À l’heure où j’écris cette conclusion, il s’est espacé un mois entre la première lettre saisie sur mon clavier et ce point final, et rarement un jeu ne m’aura autant donné du fil à retordre pour mettre des mots pertinents sur des sentiments de jeu. Zelda est un sujet de discorde récurrent, et nul doute que Tears of the Kingdom va faire couler de l’encre pendant plusieurs années encore, au même titre que son aîné.
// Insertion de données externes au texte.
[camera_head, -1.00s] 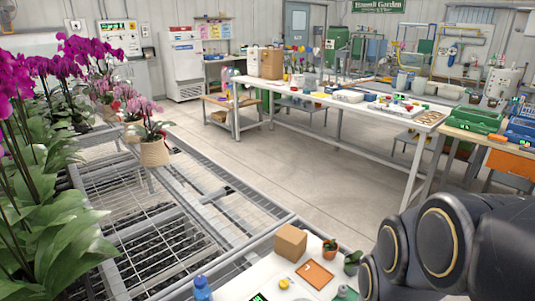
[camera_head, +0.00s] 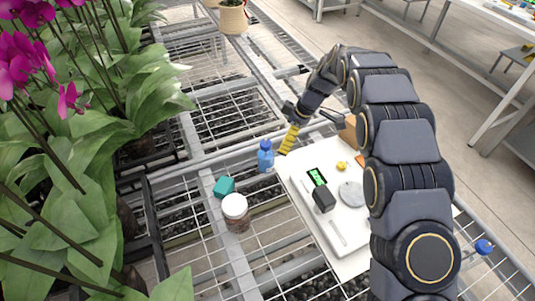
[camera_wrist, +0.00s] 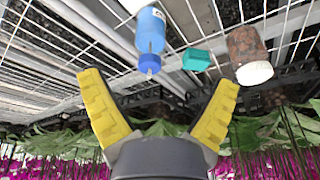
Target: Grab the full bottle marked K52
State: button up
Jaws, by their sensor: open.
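A blue bottle (camera_head: 265,158) with a blue cap stands at the left edge of the white board in the head view; it also shows inverted in the wrist view (camera_wrist: 151,30). No K52 mark is readable on it, and I cannot tell how full it is. My gripper (camera_head: 289,139) has yellow fingers and is just right of and beyond the bottle in the head view. In the wrist view my gripper (camera_wrist: 158,82) is open and empty, with the bottle ahead between and beyond the fingertips, apart from them.
A teal block (camera_head: 224,186) and a brown jar with a white lid (camera_head: 236,212) sit on the wire bench near the bottle. The white board (camera_head: 300,177) holds a scale, a dark block, a yellow item and a grey disc. Orchids (camera_head: 60,170) crowd the left.

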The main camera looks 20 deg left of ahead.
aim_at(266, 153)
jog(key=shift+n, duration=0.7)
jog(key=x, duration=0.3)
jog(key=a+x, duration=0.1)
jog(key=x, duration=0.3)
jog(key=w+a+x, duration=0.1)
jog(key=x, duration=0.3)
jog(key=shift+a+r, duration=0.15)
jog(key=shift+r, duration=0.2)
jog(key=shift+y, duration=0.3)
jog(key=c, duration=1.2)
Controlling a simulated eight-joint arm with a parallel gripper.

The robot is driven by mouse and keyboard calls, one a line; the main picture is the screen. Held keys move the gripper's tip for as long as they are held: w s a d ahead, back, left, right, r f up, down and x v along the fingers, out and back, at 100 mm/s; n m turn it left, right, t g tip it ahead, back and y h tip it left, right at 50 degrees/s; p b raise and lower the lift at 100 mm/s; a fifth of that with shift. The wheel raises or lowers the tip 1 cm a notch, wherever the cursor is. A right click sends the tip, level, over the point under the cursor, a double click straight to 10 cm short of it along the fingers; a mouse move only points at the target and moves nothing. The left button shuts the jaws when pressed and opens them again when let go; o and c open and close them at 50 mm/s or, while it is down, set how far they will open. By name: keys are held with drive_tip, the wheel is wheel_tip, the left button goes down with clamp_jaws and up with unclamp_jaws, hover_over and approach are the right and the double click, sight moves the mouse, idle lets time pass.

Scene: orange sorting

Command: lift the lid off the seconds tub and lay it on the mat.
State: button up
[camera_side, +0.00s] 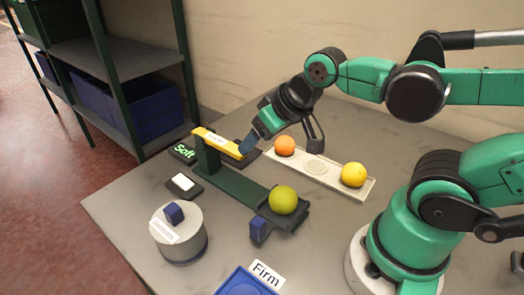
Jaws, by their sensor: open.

Mais, n’est-ce pas là la marque de toutes les grandes œuvres de ce monde ? Est-ce qu’un jeu avec des partis pris forts, qui n’hésite pas à se mettre sa fan base à dos pour aller dans une direction qui lui plait (et en le faisant bien), n’est pas tout ce que l’on demande depuis que le cahier des charges et le formalisme sont devenus des récurrences dans ce médium ? J’aime à croire que oui, et par cette conclusion, je n’hésite plus à l’affirmer : Zelda Tears of the Kingdom est un grand jeu, une suite parfaitement maitrisée et Aonuma continue de révolutionner la licence. Après, libre à vous d’être en accord ou pas avec cette nouvelle vision.